------ AVAILABLE DATA ------

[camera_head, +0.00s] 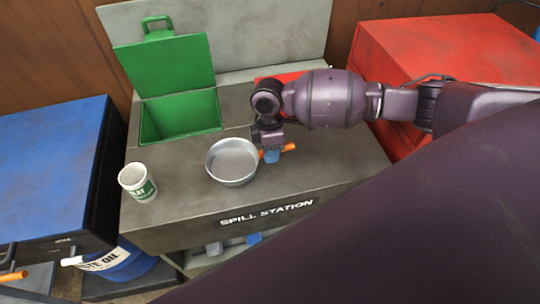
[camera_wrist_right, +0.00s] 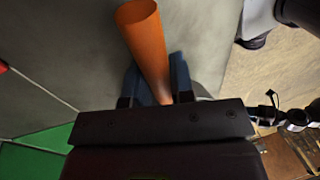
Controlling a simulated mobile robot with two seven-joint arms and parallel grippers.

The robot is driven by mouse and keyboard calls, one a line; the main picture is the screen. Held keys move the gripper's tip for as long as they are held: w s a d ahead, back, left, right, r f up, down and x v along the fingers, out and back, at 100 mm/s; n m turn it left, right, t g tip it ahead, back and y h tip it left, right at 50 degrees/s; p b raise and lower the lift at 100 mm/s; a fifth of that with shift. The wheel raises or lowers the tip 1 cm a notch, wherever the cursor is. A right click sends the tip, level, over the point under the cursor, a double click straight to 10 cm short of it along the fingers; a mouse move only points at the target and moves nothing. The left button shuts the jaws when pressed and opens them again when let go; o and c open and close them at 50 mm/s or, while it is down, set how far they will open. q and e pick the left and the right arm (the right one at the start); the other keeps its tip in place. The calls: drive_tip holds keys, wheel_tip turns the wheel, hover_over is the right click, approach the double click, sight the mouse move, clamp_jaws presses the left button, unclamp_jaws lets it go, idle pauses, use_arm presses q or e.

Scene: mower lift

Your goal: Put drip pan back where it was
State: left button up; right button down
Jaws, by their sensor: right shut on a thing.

------

■ TASK BRIEF
Copy nothing but the lines from the top of the material through the line holding "Controlling a simulated", exactly as written; omit pictures.

■ RESULT FOR THIS TASK
[camera_head, +0.00s] 
[camera_wrist_right, +0.00s] 
Controlling a simulated mobile robot with two seven-joint arms and parallel grippers.

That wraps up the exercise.